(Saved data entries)
-=-=-=-=-
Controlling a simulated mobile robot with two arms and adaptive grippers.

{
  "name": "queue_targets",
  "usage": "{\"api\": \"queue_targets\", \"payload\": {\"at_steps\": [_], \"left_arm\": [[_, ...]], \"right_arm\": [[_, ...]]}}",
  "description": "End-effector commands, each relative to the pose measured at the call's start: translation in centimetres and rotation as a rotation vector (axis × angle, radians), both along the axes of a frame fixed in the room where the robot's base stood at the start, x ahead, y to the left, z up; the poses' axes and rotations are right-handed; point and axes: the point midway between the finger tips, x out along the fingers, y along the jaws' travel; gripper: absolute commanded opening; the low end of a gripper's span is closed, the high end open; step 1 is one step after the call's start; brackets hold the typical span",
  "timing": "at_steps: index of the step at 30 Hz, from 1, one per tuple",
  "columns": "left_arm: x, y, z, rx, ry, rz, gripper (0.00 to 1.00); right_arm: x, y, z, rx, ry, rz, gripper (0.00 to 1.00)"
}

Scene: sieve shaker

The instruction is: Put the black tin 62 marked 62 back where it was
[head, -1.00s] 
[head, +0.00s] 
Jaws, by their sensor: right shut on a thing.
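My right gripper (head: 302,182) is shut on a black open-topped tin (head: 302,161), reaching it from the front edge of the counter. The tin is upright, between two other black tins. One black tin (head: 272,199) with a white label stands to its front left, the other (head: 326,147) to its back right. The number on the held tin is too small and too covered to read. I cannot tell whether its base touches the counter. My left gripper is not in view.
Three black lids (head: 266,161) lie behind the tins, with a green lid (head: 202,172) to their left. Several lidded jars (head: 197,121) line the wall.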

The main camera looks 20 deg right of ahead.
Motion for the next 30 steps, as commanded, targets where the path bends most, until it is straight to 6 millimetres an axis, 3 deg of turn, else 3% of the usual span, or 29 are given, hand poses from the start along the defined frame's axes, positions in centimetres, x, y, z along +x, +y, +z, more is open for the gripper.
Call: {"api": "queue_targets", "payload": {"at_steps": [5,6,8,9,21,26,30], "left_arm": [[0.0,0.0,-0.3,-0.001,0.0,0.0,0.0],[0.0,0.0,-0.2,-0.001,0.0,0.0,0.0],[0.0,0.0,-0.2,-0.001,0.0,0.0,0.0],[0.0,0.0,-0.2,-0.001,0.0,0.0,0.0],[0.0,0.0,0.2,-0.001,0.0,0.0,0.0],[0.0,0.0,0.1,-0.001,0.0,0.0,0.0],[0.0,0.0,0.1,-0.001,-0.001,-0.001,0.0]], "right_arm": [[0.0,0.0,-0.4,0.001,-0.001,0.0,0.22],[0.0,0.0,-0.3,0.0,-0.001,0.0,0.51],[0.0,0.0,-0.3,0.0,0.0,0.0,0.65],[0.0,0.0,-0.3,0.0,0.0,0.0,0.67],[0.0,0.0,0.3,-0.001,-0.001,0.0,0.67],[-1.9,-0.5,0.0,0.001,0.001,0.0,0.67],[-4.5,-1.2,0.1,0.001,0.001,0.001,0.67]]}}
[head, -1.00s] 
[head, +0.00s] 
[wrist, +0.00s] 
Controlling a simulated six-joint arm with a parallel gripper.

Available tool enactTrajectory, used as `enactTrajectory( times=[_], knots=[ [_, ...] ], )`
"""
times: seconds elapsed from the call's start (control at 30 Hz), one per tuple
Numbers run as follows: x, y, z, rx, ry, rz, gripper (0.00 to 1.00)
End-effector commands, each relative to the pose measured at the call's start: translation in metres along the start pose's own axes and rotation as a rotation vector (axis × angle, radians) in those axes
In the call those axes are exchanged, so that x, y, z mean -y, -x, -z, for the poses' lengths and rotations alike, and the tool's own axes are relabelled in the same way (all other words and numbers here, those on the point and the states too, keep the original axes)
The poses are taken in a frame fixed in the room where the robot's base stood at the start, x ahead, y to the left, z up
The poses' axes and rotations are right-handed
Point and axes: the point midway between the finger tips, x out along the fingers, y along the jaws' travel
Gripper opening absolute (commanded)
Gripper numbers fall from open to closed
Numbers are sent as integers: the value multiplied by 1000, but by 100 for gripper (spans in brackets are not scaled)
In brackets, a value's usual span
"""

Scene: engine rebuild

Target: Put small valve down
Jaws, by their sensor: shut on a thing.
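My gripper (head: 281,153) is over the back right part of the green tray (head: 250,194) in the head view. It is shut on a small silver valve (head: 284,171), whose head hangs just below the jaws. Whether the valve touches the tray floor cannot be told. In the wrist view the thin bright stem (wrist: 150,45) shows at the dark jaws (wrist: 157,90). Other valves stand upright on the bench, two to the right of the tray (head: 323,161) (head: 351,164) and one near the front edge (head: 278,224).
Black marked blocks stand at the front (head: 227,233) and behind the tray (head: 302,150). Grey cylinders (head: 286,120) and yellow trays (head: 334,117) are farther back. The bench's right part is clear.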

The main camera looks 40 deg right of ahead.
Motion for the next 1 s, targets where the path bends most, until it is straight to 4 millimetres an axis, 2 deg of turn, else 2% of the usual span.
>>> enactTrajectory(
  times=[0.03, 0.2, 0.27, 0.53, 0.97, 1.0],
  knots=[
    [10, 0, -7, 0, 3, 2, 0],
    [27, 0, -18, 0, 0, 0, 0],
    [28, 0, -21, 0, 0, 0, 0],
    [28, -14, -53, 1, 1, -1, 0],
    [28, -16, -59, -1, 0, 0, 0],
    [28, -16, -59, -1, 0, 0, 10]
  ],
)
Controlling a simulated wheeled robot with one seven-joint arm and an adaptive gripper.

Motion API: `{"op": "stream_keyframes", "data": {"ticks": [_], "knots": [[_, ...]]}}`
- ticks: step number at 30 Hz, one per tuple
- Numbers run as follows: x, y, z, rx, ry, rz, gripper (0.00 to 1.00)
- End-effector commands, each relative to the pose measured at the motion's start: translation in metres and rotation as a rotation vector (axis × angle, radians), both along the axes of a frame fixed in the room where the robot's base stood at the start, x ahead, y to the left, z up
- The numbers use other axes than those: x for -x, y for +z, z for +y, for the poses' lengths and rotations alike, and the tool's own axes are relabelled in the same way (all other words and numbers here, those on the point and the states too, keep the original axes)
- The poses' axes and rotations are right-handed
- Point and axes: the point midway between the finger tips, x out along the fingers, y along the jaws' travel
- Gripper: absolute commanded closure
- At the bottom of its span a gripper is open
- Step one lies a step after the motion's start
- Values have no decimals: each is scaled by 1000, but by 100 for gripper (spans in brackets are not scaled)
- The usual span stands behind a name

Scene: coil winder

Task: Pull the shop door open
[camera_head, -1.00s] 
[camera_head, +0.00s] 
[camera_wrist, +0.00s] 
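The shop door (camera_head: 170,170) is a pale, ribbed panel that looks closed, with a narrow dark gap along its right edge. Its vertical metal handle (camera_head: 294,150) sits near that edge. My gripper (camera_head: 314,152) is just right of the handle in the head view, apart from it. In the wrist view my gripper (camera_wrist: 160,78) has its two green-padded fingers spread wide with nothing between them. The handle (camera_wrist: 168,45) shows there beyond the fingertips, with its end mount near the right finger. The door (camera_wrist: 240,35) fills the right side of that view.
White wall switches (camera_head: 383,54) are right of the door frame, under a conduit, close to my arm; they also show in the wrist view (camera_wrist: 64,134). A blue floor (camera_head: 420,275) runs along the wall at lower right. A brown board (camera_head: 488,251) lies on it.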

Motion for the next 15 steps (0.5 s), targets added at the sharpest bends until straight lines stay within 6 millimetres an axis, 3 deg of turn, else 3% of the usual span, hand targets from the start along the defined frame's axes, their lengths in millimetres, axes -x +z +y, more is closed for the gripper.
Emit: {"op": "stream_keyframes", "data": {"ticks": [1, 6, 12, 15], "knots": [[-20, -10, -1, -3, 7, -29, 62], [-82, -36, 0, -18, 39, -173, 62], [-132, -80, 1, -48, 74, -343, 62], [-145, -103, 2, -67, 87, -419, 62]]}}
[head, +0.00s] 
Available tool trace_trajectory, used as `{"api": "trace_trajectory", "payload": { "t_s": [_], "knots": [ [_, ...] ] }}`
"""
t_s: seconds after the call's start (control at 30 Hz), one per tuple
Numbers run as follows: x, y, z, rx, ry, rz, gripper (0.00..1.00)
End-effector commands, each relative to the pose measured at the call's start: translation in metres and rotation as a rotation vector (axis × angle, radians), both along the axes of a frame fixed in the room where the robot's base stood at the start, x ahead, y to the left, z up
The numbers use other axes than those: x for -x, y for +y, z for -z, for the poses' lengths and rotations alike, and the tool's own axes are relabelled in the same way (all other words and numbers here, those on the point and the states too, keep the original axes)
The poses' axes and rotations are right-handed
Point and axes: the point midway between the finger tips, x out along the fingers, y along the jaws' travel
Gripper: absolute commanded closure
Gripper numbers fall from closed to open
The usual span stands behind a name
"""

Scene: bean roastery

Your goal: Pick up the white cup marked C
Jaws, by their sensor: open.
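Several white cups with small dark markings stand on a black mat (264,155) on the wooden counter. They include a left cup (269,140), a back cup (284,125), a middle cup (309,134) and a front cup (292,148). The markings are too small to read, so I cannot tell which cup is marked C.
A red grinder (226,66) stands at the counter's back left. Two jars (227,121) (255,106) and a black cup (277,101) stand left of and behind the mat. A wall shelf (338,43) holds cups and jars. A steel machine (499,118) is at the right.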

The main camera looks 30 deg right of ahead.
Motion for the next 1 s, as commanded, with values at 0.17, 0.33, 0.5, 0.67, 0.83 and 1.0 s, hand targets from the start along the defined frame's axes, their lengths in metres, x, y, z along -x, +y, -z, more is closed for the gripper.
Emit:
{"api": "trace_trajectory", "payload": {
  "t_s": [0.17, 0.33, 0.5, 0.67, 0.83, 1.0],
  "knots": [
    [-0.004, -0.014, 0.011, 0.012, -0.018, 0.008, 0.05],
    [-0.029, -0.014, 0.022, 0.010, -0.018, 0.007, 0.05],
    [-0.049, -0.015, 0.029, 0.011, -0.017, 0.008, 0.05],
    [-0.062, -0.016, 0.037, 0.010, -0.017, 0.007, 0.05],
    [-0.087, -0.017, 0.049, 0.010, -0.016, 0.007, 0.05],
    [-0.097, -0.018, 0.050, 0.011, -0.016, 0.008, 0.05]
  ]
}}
-=-=-=-=-
> _Task objective_: Look through the records and gather each line with the word "defined".

> _Correct response_:
Motion for the next 30 steps, as commanded, targets where the path bends most, until it is straight to 6 millimetres an axis, 3 deg of turn, else 3% of the usual span, or 29 are given, hand poses from the start along the defined frame's axes, positions in centimetres, x, y, z along +x, +y, +z, more is open for the gripper.
Motion for the next 15 steps (0.5 s), targets added at the sharpest bends until straight lines stay within 6 millimetres an axis, 3 deg of turn, else 3% of the usual span, hand targets from the start along the defined frame's axes, their lengths in millimetres, axes -x +z +y, more is closed for the gripper.
Motion for the next 1 s, as commanded, with values at 0.17, 0.33, 0.5, 0.67, 0.83 and 1.0 s, hand targets from the start along the defined frame's axes, their lengths in metres, x, y, z along -x, +y, -z, more is closed for the gripper.

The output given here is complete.